# EXERCISE GOAL:
Word for word, restate every line of the listing that follows.

# EXERCISE MATERIAL:
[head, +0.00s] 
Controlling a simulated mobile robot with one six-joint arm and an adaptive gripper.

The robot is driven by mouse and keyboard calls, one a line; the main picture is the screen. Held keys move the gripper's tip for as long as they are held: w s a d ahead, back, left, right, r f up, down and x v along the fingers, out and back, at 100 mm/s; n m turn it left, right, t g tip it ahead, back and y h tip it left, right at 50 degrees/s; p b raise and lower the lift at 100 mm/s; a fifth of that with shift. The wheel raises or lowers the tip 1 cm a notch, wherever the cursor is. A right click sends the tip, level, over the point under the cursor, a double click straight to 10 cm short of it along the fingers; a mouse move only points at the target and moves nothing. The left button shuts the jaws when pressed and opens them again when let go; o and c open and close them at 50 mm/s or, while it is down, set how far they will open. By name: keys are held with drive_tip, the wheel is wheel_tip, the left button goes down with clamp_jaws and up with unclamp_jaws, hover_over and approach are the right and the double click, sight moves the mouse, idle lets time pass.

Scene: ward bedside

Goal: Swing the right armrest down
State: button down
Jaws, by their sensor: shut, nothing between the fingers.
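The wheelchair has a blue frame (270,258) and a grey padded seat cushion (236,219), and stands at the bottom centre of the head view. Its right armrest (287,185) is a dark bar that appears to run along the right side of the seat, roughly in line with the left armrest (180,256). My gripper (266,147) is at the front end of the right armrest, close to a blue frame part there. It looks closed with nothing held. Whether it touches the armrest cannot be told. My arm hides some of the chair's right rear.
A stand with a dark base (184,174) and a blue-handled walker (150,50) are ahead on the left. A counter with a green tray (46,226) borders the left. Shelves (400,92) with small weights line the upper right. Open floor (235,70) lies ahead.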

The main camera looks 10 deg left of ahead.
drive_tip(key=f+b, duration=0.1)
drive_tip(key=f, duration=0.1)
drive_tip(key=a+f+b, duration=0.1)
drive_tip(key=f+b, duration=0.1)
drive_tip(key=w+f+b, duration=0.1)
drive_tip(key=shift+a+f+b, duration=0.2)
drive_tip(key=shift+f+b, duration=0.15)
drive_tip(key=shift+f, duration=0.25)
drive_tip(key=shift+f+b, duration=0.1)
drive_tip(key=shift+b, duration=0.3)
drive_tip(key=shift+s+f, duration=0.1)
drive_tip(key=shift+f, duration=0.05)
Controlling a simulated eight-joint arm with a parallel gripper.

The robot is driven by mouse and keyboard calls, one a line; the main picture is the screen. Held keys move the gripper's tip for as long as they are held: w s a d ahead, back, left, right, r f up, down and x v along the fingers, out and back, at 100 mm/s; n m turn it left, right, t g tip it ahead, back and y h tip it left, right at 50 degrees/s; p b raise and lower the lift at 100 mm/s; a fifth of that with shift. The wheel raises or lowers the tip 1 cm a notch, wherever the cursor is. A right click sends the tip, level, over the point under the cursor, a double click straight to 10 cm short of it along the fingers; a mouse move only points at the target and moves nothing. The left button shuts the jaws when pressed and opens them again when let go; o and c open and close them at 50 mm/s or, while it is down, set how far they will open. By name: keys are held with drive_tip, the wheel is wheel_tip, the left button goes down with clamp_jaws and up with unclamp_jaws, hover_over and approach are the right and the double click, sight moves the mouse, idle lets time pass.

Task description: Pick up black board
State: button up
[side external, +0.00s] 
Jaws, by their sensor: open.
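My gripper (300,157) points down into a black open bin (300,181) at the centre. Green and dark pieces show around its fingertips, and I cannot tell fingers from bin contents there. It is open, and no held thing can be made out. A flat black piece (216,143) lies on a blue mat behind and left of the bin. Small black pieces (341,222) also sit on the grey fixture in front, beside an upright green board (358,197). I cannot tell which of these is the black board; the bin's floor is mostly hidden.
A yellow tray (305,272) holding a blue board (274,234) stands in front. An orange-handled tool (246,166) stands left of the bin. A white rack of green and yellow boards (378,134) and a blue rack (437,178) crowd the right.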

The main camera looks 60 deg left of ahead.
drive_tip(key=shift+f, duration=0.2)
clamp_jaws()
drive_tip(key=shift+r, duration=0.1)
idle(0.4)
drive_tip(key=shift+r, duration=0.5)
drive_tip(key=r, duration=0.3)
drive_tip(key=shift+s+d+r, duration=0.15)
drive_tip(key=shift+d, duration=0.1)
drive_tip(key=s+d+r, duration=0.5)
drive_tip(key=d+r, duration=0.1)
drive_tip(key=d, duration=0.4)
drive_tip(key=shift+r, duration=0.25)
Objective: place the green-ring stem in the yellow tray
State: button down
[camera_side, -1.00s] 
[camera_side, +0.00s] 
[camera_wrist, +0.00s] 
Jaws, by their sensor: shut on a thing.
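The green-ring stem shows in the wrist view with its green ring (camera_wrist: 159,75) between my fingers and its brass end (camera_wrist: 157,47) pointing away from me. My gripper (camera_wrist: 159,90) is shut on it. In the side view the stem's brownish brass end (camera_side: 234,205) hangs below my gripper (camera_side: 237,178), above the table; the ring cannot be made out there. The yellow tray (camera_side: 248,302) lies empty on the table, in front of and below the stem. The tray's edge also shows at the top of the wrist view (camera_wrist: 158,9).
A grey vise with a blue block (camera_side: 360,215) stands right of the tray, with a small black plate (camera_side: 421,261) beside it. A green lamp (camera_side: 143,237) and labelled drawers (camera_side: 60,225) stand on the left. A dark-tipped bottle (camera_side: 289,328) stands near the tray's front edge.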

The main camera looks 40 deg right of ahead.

# SOLUTION FOR THIS EXERCISE:
[head, +0.00s] 
Controlling a simulated mobile robot with one six-joint arm and an adaptive gripper.

The robot is driven by mouse and keyboard calls, one a line; the main picture is the screen. Held keys move the gripper's tip for as long as they are held: w s a d ahead, back, left, right, r f up, down and x v along the fingers, out and back, at 100 mm/s; n m turn it left, right, t g tip it ahead, back and y h tip it left, right at 50 degrees/s; p b raise and lower the lift at 100 mm/s; a fifth of that with shift. The wheel raises or lowers the tip 1 cm a notch, wherever the cursor is. A right click sends the tip, level, over the point under the cursor, a double click straight to 10 cm short of it along the fingers; a mouse move only points at the target and moves nothing. The left button shuts the jaws when pressed and opens them again when let go; o and c open and close them at 50 mm/s or, while it is down, set how far they will open. By name: keys are held with drive_tip, the wheel is wheel_tip, the left button goes down with clamp_jaws and up with unclamp_jaws, hover_over and approach are the right and the double click, sight moves the mouse, idle lets time pass.

Scene: ward bedside

Goal: Swing the right armrest down
State: button down
Jaws, by their sensor: shut, nothing between the fingers.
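The wheelchair has a blue frame (270,258) and a grey padded seat cushion (236,219), and stands at the bottom centre of the head view. Its right armrest (287,185) is a dark bar that appears to run along the right side of the seat, roughly in line with the left armrest (180,256). My gripper (266,147) is at the front end of the right armrest, close to a blue frame part there. It looks closed with nothing held. Whether it touches the armrest cannot be told. My arm hides some of the chair's right rear.
A stand with a dark base (184,174) and a blue-handled walker (150,50) are ahead on the left. A counter with a green tray (46,226) borders the left. Shelves (400,92) with small weights line the upper right. Open floor (235,70) lies ahead.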

The main camera looks 10 deg left of ahead.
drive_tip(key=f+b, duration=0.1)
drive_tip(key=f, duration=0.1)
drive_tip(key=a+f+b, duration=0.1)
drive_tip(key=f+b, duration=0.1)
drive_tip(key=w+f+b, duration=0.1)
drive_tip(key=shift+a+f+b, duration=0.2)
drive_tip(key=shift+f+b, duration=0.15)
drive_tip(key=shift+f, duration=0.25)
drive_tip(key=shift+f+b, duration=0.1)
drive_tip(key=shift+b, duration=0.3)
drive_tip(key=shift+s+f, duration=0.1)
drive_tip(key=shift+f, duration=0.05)
Controlling a simulated eight-joint arm with a parallel gripper.

The robot is driven by mouse and keyboard calls, one a line; the main picture is the screen. Held keys move the gripper's tip for as long as they are held: w s a d ahead, back, left, right, r f up, down and x v along the fingers, out and back, at 100 mm/s; n m turn it left, right, t g tip it ahead, back and y h tip it left, right at 50 degrees/s; p b raise and lower the lift at 100 mm/s; a fifth of that with shift. The wheel raises or lowers the tip 1 cm a notch, wherever the cursor is. A right click sends the tip, level, over the point under the cursor, a double click straight to 10 cm short of it along the fingers; a mouse move only points at the target and moves nothing. The left button shuts the jaws when pressed and opens them again when let go; o and c open and close them at 50 mm/s or, while it is down, set how far they will open. By name: keys are held with drive_tip, the wheel is wheel_tip, the left button goes down with clamp_jaws and up with unclamp_jaws, hover_over and approach are the right and the double click, sight moves the mouse, idle lets time pass.

Task description: Pick up black board
State: button up
[side external, +0.00s] 
Jaws, by their sensor: open.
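My gripper (300,157) points down into a black open bin (300,181) at the centre. Green and dark pieces show around its fingertips, and I cannot tell fingers from bin contents there. It is open, and no held thing can be made out. A flat black piece (216,143) lies on a blue mat behind and left of the bin. Small black pieces (341,222) also sit on the grey fixture in front, beside an upright green board (358,197). I cannot tell which of these is the black board; the bin's floor is mostly hidden.
A yellow tray (305,272) holding a blue board (274,234) stands in front. An orange-handled tool (246,166) stands left of the bin. A white rack of green and yellow boards (378,134) and a blue rack (437,178) crowd the right.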

The main camera looks 60 deg left of ahead.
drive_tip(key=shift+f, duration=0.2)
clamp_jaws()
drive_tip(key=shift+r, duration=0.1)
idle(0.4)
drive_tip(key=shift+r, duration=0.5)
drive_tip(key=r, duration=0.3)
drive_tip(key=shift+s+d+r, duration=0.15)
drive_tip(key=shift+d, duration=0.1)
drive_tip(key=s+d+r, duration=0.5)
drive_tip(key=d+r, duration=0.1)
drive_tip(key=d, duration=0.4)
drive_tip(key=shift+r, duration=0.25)
Objective: place the green-ring stem in the yellow tray
State: button down
[camera_side, -1.00s] 
[camera_side, +0.00s] 
[camera_wrist, +0.00s] 
Jaws, by their sensor: shut on a thing.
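The green-ring stem shows in the wrist view with its green ring (camera_wrist: 159,75) between my fingers and its brass end (camera_wrist: 157,47) pointing away from me. My gripper (camera_wrist: 159,90) is shut on it. In the side view the stem's brownish brass end (camera_side: 234,205) hangs below my gripper (camera_side: 237,178), above the table; the ring cannot be made out there. The yellow tray (camera_side: 248,302) lies empty on the table, in front of and below the stem. The tray's edge also shows at the top of the wrist view (camera_wrist: 158,9).
A grey vise with a blue block (camera_side: 360,215) stands right of the tray, with a small black plate (camera_side: 421,261) beside it. A green lamp (camera_side: 143,237) and labelled drawers (camera_side: 60,225) stand on the left. A dark-tipped bottle (camera_side: 289,328) stands near the tray's front edge.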

The main camera looks 40 deg right of ahead.

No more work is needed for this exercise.